Aim of the exercise:
Work out the number of lines with "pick" in them. Reply with that number and no other words.

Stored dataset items
************
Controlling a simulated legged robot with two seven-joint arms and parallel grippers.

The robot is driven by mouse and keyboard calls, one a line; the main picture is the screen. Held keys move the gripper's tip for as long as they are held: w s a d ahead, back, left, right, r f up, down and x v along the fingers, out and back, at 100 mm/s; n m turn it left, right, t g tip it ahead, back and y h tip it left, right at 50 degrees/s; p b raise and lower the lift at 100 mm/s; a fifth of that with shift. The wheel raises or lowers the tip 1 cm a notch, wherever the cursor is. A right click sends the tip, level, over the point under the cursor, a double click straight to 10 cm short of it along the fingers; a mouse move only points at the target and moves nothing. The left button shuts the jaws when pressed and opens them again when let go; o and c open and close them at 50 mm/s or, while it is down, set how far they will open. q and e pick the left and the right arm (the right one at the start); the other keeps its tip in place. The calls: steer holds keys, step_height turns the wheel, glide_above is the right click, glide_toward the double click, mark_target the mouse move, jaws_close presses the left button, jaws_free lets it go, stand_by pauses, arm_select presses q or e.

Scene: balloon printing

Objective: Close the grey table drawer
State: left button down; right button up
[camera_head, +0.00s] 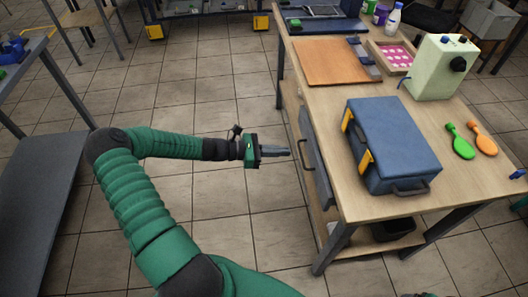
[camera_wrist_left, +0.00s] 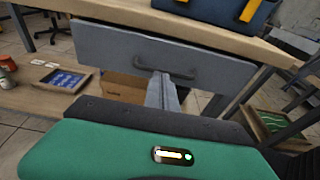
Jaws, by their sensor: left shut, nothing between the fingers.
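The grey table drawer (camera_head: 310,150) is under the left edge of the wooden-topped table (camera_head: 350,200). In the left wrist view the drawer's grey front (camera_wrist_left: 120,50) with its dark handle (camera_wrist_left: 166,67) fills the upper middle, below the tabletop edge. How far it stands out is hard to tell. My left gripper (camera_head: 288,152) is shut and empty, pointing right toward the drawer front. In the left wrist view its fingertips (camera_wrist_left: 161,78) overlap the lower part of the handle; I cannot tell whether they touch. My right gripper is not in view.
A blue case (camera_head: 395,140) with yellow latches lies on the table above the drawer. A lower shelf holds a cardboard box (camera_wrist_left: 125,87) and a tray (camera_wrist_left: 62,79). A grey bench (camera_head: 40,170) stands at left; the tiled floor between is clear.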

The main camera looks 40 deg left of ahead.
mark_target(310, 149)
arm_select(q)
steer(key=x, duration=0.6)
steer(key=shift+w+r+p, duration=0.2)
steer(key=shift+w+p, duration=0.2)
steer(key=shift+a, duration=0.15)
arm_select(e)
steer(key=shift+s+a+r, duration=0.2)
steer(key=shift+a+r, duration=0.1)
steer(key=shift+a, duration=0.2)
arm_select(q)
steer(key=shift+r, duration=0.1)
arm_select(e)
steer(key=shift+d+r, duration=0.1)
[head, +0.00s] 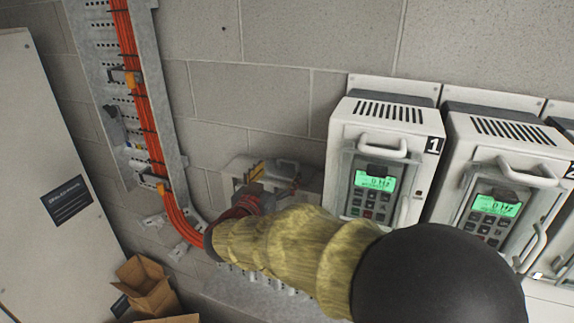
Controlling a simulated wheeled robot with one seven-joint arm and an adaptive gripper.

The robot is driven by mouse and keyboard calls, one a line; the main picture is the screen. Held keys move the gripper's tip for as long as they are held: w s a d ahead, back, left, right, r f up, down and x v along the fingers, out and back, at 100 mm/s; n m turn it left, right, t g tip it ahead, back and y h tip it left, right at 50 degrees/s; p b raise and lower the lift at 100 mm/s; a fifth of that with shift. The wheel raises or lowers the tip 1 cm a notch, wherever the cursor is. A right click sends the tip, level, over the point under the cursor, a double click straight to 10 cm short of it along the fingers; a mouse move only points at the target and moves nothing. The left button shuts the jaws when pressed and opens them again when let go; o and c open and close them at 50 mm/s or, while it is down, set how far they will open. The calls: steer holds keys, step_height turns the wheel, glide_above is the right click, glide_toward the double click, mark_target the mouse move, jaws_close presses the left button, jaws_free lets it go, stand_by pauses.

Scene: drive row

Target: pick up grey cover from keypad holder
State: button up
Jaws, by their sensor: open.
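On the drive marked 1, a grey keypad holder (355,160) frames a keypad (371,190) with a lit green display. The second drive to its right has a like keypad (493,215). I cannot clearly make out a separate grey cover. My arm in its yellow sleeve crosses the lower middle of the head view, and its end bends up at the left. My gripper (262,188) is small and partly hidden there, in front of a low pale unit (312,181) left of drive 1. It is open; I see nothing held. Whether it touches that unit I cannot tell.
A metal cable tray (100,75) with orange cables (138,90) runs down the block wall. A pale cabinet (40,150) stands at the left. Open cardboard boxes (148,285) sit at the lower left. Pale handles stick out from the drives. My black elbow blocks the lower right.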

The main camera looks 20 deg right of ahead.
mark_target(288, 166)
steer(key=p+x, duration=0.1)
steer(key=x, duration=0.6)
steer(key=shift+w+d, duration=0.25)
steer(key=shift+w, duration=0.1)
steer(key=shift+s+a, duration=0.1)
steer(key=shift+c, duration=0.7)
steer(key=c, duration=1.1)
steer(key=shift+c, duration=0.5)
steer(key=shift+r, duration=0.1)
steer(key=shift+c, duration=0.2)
************
Result:
2